**Work to complete**
Pull out every line below that contains the word "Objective".
____ Data supplied
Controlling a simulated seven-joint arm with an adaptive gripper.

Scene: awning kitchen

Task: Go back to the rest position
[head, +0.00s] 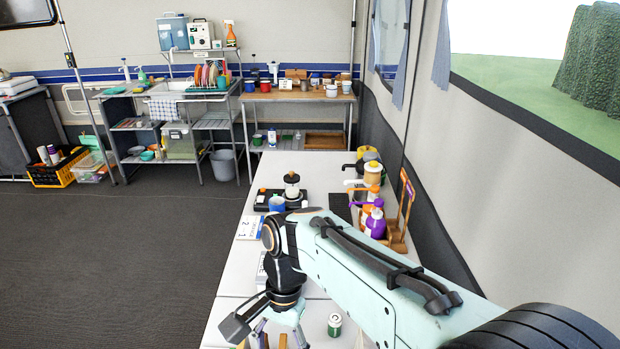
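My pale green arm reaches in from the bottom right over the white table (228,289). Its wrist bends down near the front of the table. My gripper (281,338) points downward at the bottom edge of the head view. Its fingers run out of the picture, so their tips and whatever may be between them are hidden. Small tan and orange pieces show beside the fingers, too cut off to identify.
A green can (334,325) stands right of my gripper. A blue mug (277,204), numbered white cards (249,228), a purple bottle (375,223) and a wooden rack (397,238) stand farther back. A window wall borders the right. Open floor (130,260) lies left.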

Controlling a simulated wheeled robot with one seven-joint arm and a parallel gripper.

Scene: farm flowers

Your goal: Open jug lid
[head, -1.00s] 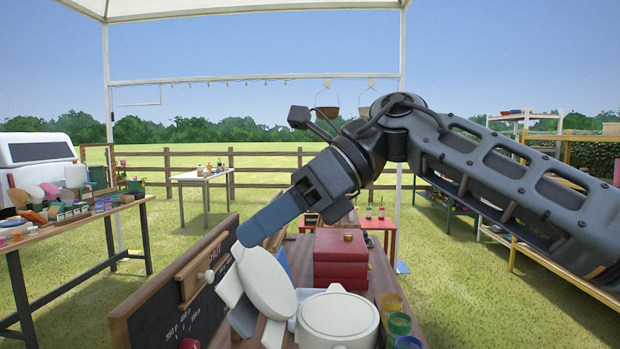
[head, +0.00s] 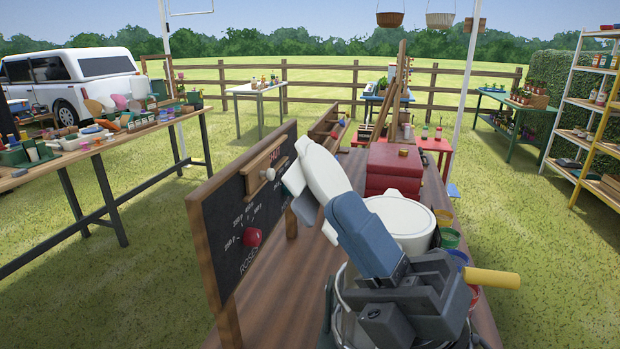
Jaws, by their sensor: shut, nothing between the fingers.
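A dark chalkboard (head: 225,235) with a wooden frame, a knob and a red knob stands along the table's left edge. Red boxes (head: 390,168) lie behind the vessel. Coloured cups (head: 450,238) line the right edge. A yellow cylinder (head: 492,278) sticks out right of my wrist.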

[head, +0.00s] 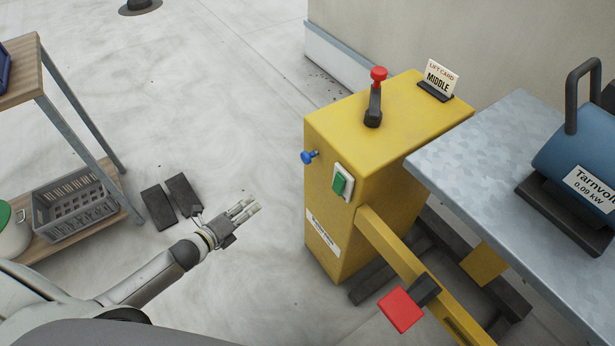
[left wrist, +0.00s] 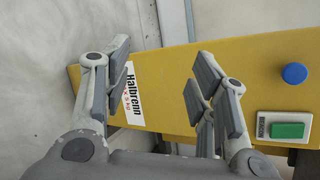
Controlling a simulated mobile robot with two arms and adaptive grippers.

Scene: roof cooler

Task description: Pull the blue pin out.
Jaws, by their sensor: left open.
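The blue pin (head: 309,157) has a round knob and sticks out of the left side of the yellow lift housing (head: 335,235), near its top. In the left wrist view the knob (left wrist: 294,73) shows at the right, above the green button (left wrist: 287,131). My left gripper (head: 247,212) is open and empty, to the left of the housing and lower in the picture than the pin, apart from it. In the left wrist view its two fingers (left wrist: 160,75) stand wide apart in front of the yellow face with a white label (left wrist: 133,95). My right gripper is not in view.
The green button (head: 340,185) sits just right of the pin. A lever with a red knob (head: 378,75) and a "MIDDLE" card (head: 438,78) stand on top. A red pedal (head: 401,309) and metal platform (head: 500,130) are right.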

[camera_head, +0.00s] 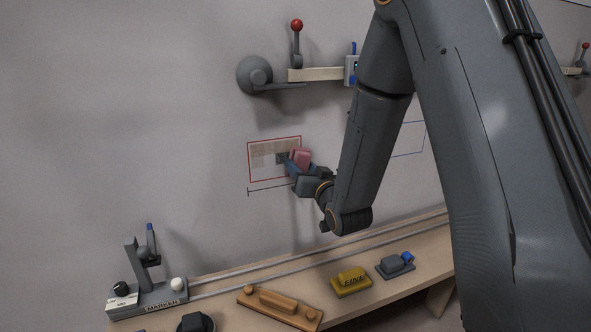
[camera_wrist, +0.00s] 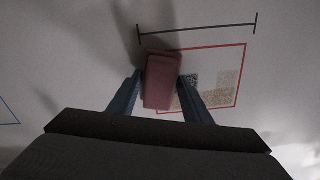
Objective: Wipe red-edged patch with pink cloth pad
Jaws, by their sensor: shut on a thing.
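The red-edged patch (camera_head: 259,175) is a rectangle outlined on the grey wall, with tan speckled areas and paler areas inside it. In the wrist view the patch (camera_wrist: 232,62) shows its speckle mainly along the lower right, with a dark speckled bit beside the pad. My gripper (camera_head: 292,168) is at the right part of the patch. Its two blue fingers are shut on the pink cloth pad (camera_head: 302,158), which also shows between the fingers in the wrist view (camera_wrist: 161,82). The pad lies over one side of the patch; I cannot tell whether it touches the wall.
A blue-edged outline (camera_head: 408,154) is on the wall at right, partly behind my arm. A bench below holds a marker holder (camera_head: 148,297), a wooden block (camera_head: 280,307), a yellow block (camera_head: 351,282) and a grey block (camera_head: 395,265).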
________
____ Data supplied
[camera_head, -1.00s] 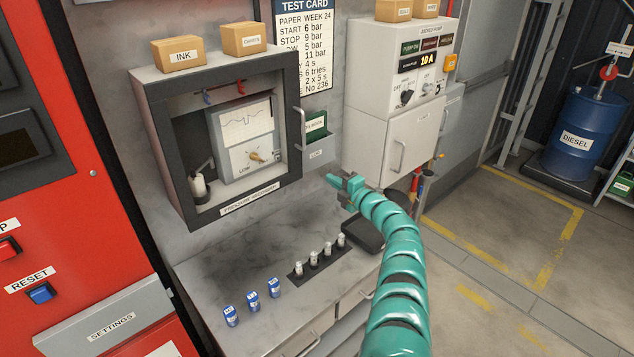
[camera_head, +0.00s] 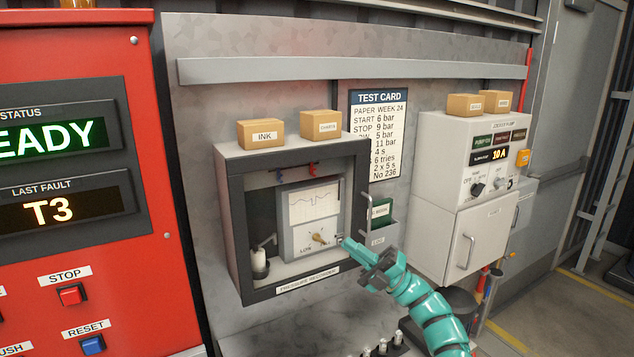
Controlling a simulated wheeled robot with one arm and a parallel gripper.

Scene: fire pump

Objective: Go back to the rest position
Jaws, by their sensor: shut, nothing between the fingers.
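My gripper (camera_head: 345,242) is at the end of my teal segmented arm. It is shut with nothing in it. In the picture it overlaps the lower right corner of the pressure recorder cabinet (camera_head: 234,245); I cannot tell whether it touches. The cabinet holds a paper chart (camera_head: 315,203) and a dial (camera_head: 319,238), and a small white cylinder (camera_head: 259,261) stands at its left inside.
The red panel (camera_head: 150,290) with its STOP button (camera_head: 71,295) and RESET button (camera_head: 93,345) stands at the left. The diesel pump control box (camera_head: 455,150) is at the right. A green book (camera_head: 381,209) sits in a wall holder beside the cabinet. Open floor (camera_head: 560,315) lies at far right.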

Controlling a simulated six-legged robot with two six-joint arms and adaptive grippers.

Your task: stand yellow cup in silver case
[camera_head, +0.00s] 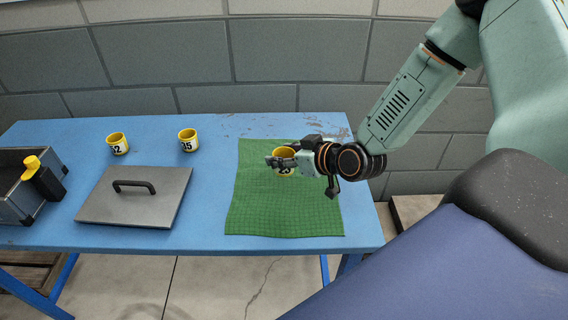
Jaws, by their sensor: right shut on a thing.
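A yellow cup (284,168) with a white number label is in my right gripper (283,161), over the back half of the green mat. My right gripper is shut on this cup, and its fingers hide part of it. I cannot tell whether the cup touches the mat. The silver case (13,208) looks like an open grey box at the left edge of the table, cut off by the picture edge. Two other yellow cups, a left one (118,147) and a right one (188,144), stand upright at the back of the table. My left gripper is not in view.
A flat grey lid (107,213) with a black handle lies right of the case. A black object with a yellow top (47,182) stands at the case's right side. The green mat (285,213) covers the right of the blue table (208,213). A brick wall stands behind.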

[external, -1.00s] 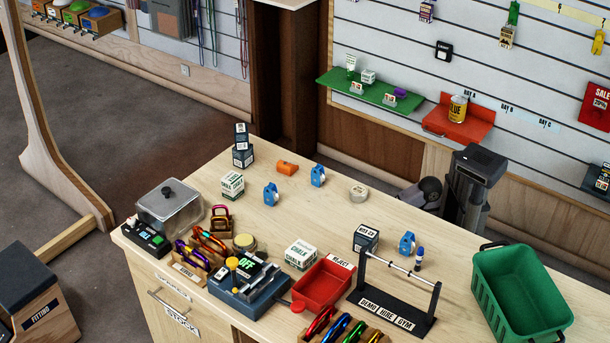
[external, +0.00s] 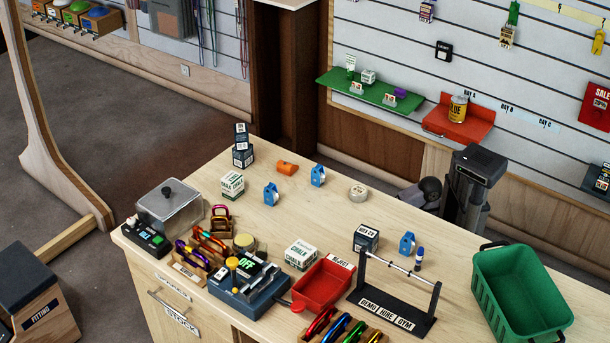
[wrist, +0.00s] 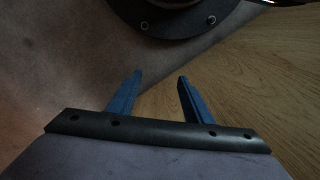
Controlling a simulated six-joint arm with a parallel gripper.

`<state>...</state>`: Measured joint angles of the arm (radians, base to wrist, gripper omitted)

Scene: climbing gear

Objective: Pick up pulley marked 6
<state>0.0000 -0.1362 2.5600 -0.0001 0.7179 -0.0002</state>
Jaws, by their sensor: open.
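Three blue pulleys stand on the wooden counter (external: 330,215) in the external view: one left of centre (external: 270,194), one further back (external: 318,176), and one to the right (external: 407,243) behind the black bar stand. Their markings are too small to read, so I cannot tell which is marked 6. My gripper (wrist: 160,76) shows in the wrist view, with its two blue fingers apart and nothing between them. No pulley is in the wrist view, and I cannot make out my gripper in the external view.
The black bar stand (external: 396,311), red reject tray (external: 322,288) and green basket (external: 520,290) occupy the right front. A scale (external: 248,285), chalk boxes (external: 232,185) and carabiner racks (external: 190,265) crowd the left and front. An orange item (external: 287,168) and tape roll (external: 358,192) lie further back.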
________
____ Data supplied
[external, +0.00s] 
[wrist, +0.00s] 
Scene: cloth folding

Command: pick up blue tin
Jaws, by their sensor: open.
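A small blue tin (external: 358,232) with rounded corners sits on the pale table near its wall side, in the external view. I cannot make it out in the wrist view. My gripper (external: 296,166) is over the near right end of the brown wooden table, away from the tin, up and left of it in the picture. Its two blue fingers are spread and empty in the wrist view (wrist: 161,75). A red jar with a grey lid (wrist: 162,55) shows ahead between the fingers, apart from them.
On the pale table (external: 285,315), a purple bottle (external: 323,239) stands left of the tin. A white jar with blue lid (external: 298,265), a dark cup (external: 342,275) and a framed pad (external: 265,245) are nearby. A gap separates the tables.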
________
**Output of the task**
Objective: Wipe red-edged patch with pink cloth pad
Objective: Go back to the rest position
Objective: Pick up pulley marked 6

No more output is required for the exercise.